O problema é que, enquanto o assunto “data center + nuvem + soberania digital” se torna pauta recorrente, o desenho orçamentário setorial do Ministério das Comunicações vai na direção contrária no item que normalmente dá musculatura a políticas públicas: investimento. Os investimentos do ministério, que em 2025 já tinham execução fraca, caem para R$ 113,93 milhões em 2026, ante R$ 257,24 milhões propostos em 2025. E o histórico recente expõe a subexecução: em 2025, dos R$ 158,98 milhões autorizados, foram empenhados R$ 69,69 milhões.

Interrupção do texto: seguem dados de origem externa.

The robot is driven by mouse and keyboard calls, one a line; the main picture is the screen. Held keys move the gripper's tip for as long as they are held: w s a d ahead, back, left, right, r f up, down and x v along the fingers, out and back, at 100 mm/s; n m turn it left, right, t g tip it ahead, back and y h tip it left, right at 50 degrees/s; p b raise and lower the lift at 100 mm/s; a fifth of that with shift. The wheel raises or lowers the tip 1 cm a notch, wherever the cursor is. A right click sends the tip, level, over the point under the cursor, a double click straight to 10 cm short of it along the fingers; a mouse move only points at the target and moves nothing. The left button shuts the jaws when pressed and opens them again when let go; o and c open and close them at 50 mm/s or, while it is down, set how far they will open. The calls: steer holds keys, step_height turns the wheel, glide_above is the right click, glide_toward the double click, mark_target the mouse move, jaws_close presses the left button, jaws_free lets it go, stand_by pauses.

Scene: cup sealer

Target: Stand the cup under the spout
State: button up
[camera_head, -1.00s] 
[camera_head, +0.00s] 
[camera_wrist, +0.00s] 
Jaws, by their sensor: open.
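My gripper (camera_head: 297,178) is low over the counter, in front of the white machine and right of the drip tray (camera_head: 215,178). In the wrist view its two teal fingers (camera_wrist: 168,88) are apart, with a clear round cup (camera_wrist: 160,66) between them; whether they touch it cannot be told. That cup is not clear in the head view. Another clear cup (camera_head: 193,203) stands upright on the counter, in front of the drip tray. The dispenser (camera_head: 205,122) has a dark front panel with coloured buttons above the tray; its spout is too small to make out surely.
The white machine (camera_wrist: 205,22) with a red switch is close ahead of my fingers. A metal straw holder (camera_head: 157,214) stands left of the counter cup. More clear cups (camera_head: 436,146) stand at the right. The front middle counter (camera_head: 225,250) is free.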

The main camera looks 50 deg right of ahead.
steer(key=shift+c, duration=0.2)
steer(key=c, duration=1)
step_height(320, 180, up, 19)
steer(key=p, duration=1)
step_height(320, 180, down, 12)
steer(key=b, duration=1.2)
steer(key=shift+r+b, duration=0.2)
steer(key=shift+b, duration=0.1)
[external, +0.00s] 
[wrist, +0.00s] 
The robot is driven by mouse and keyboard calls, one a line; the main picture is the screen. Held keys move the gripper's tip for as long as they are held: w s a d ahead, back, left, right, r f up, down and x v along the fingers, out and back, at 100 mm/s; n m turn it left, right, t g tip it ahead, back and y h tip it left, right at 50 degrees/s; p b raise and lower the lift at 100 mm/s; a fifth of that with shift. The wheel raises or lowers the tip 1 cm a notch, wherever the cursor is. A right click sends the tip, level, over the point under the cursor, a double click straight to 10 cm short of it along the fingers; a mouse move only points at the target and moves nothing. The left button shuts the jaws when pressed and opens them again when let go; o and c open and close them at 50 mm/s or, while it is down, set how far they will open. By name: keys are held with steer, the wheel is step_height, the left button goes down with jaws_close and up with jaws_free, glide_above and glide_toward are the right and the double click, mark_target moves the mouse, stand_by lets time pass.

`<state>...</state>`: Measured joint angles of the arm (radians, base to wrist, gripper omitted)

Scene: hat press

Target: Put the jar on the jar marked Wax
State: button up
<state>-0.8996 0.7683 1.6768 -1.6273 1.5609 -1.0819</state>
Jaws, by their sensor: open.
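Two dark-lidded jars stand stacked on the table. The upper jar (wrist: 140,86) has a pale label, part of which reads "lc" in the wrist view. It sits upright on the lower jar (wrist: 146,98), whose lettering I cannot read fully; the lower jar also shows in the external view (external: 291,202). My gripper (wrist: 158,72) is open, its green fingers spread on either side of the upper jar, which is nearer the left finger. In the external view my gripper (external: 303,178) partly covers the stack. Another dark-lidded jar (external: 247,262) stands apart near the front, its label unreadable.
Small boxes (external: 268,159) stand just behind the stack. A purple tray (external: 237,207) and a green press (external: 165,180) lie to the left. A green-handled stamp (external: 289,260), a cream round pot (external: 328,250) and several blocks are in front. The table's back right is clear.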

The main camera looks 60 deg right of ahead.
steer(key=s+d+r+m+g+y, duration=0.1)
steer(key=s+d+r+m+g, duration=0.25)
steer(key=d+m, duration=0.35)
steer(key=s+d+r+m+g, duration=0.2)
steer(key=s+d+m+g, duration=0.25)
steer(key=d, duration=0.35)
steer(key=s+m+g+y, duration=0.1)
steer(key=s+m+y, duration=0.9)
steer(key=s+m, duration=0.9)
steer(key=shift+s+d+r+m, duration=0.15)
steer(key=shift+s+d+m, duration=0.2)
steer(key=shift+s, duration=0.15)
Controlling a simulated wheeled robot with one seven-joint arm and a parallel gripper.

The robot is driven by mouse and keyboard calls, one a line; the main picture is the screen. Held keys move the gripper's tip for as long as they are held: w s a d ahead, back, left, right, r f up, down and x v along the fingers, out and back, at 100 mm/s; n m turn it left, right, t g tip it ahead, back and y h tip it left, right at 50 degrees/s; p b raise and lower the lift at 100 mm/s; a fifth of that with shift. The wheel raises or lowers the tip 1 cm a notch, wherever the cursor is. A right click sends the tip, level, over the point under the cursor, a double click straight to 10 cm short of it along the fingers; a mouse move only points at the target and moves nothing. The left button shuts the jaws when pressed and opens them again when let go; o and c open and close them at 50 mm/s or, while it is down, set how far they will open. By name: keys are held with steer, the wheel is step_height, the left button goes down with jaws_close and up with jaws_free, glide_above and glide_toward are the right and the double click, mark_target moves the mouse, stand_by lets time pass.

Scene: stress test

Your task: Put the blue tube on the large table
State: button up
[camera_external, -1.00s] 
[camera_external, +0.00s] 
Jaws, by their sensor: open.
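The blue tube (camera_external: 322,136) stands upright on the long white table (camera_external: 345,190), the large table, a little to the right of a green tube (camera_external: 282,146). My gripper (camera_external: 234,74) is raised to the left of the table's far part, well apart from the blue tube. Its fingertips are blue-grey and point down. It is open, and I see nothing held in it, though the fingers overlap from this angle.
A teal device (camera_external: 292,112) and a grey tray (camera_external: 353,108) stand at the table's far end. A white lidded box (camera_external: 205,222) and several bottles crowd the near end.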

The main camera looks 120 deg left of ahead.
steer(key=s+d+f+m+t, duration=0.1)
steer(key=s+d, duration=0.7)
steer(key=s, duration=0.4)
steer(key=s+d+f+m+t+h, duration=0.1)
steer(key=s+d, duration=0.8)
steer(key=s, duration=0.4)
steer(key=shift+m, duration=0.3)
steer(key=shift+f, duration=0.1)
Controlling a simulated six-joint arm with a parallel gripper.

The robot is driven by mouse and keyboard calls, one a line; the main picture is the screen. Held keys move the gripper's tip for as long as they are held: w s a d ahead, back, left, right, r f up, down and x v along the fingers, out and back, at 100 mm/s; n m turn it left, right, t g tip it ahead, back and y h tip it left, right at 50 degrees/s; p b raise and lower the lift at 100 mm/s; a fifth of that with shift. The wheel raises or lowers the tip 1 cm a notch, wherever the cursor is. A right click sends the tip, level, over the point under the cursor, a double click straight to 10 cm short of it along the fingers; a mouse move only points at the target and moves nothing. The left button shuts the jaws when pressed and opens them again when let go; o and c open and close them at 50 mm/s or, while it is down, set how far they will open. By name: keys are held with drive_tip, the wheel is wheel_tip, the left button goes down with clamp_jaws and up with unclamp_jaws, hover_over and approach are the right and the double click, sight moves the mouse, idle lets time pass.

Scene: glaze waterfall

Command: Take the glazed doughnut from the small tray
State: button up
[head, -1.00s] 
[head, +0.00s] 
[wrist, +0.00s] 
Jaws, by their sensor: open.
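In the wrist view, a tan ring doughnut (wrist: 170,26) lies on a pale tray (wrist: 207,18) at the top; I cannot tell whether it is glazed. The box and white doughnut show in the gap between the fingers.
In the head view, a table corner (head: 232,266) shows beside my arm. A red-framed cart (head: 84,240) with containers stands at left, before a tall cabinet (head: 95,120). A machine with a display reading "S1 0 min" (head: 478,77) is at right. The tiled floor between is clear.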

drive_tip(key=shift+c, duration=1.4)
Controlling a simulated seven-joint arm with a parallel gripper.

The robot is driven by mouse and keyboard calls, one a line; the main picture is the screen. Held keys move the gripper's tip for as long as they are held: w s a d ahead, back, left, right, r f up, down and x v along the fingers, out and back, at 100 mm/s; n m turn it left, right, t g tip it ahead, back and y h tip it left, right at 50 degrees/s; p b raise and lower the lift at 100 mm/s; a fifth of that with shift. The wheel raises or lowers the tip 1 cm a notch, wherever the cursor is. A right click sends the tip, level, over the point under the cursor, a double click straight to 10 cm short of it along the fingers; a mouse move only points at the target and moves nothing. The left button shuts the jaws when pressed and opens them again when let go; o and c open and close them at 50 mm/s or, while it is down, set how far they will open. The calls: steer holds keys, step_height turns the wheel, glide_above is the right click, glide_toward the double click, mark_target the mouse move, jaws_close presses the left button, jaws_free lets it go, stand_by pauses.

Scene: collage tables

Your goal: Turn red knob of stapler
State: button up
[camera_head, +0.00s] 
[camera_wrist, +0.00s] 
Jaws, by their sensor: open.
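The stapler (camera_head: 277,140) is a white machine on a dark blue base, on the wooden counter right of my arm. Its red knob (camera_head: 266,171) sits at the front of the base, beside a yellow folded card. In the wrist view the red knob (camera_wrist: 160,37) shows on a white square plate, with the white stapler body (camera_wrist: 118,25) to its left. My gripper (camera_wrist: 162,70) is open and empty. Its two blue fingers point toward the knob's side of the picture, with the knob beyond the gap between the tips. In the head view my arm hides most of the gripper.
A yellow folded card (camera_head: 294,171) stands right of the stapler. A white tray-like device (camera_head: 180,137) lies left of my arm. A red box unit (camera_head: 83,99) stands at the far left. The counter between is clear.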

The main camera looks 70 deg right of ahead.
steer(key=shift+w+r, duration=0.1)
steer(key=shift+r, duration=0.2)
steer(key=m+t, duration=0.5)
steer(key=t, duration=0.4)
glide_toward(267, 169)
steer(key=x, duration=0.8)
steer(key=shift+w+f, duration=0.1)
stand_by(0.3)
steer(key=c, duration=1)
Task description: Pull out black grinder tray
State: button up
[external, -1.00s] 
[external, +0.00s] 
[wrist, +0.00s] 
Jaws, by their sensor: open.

Nesse contexto, os fundos setoriais ajudam pouco a reverter o quadro. Em 2026, o FUST permanece em R$ 30 milhões, e o FUNTTEL sobe para R$ 30 milhões. São valores pequenos frente à agenda de universalização, inovação em redes e aos requisitos de infraestrutura do “novo ciclo” digital que envolve data centers e computação em nuvem.
ANPD/CGI.br
Se a discussão sobre “soberania digital” envolve também proteção de dados e governança da internet, o financiamento institucional ajuda a explicar o alcance real de cada ator. No PLOA 2026, a ANPD aparece com R$ 15.486.202 na ação de gestão de políticas de proteção de dados. Ínfimo, se compara as atribuições que terá pela frente. É um orçamento muito inferior ao das grandes agências setoriais, o que limita capacidade de escala regulatória e de fiscalização em um cenário de digitalização acelerada.
Já o CGI.br não é uma autarquia federal com dotação orçamentária típica no PLOA, porque sua operação está ligada ao ecossistema do NIC.br/Registro.br, uma entidade civil sem fins lucrativos, sustentada principalmente pelas atividades do Registro.br, que administra domínios “.br” e serviços associados. Na prática, isso significa que parte relevante da governança multissetorial da internet no Brasil se apoia em uma fonte de financiamento fora do orçamento fiscal tradicional, com dinâmica própria e resultados duvidosos.